Financial Regulatory Forum

Exchanges differ on SEC-CFTC rule alignment

September 3, 2009
CFTC | SEC | USA

cftc   By Christopher Doering and Rachelle Younglai
   WASHINGTON, Sept 2 (Reuters) – Major exchanges differ on how far U.S. securities and futures regulators should align their rules, with CME Group <CME.O> – the largest derivatives exchange operator – arguing against a one-size-fits-all rule.
   The Commodity Futures Trading Commission and the Securities and Exchange Commission began an unprecedented joint meeting on Wednesday, part of an effort to resolve longstanding conflicts that have been laid bare by the financial crisis.
   Prodded by the Obama administration and lawmakers, who have removed the threat of merging the agencies for now, the SEC and CFTC are hearing from exchanges, consumer groups, enforcement officials and other experts on how to end their turf fight.
   But some participants thought the differences were important and worth preserving.
   “These significant, intrinsic differences between derivatives and securities markets are likely to be eviscerated by a one-size-fits-all regulatory regime, undermining the value of both markets,” said CME Group Chief Executive Craig Donohue.
   However, the Chicago Board Options Exchange, which had to wait more than three years for an option on an exchange traded fund involving gold to be approved by the regulators, urged more harmonization by the agencies.
   “This disparity between the two approaches poses severe domestic and international competitive disadvantages to SROs (self-regulatory organizations) and inhibits innovation in the securities markets,” said William Brodsky, CBOE chairman.
   The Consumer Federation of America warned against aligning rules at the expense of effective regulation. “Financial innovation, which nearly destroyed our economy, must take a back seat to safety and soundness,” said Mark Cooper, the federation’s research director.
   But there was broad support for aligning rules aimed at lowering risk in clearing securities, futures and options.
   Currently, futures have to be margined separately from, options and securities. If a Wall Street firm wants to trade futures, it must post margin for that product with the clearinghouse. If it wants to trade related options or  securities, it must post separate margin for those products.
  
   UNIQUE MEETING
   The two-day meeting started half an hour late as CFTC Chairman Gary Gensler missed his train because he was taking his daughter to her first day of school.

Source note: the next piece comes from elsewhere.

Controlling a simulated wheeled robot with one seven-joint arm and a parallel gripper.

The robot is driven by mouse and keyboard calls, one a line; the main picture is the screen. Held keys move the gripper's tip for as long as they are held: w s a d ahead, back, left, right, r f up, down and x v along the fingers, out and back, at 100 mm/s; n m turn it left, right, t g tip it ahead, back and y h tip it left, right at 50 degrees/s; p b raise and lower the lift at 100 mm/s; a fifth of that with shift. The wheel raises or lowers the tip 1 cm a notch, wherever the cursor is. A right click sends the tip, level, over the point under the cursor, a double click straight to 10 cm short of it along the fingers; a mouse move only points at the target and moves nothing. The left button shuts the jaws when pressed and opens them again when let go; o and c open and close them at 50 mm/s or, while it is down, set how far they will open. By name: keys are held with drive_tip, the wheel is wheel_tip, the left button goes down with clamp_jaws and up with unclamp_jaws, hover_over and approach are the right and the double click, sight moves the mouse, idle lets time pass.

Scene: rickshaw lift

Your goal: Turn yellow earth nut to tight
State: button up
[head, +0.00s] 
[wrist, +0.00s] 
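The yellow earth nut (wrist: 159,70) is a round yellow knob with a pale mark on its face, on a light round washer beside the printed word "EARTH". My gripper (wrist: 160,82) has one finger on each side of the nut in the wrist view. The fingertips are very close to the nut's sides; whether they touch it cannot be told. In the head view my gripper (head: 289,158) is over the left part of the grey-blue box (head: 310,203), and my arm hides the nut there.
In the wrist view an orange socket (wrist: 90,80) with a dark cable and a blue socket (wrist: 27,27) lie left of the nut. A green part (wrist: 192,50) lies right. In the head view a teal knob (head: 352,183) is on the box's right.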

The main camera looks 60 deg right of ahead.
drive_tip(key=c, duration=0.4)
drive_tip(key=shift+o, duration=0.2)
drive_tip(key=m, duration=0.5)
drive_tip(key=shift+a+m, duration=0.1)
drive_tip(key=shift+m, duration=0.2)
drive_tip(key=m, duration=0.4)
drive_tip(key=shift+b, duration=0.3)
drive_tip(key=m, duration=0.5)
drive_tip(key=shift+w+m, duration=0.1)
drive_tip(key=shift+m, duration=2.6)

   Gensler and SEC Chairman Mary Schapiro sat side by side, exchanging smiles and occasionally leaning back for private conversations.
   The White House has urged the agencies to give Congress a report by the end of September that identifies their conflicts and makes recommendations on how to resolve them.

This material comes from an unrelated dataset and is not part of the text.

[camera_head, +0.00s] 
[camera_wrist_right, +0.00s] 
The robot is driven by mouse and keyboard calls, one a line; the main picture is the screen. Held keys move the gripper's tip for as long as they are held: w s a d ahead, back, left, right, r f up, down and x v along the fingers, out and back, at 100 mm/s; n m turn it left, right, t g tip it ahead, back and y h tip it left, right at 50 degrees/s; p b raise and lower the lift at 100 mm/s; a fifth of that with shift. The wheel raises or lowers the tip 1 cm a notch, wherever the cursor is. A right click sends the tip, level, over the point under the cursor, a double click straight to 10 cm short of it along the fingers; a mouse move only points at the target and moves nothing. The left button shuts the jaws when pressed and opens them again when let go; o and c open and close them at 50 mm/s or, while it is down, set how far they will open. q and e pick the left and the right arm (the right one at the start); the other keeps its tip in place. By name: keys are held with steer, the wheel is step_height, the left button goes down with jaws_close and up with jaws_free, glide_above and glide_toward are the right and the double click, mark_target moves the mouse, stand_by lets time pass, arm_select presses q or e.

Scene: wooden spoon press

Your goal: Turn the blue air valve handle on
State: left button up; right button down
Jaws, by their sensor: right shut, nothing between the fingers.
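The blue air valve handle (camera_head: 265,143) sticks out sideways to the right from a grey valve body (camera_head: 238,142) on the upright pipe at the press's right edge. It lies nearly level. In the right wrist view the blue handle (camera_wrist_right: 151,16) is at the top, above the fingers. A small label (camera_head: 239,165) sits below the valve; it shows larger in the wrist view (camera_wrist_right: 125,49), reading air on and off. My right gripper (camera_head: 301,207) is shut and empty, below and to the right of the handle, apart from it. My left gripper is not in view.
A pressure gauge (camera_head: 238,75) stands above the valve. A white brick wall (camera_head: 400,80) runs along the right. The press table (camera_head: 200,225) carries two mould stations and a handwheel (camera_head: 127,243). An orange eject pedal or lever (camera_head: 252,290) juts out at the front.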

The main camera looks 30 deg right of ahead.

   “The American people are not interested in bureaucratic turf battles,” said Gensler. “All options should be on the table, and there should be no sacred cows.”
   Thursday’s session will be hosted by the SEC, beginning with a discussion on enforcement issues.
   Regulatory disputes have consumed the SEC and CFTC’s resources and created uncertainty in the marketplace as to how products will be regulated.
   Weak regulation of the $450 trillion private derivatives market has been blamed in part for causing the financial crisis, intensifying demands for the agencies to make peace.
   Historically CFTC commissioners and the exchanges they regulate have abhorred the SEC’s stricter, rules-based approach to regulation.
   Exchanges under the CFTC’s supervision have more freedom to determine how they operate. Under the SEC’s less flexible approach, exchanges are required to comply with numerous, prescriptive regulations — a system feared by those currently regulated by the CFTC .
   At the core of most SEC-CFTC disputes is whether a product is a security or a commodity future.
  
   WORKING TOGETHER
   For the first time since the CFTC was established in 1974, the four futures commissioners and five SEC commissioners met together to hash out their differences.
  “There are times when these differences are appropriate, but at other times, they could stifle competition, increase costs or limit investor protection,” Gensler said.
   Schapiro told the hearing she was confident the two agencies will be able to work together and said greater coordination would reduce regulatory arbitrage, promote product innovation and rebuild confidence in U.S. markets.
   But years of division may be hard to break.
   CFTC Commissioner Jill Sommers said the futures and equities markets serve “fundamentally different purposes” and require “divergent” regulatory schemes.
   The question of jurisdiction is crucial to a post-crisis push to oversee the private derivatives market and credit default swaps, at the heart of American International Group’s <AIG.N> near collapse and government rescue.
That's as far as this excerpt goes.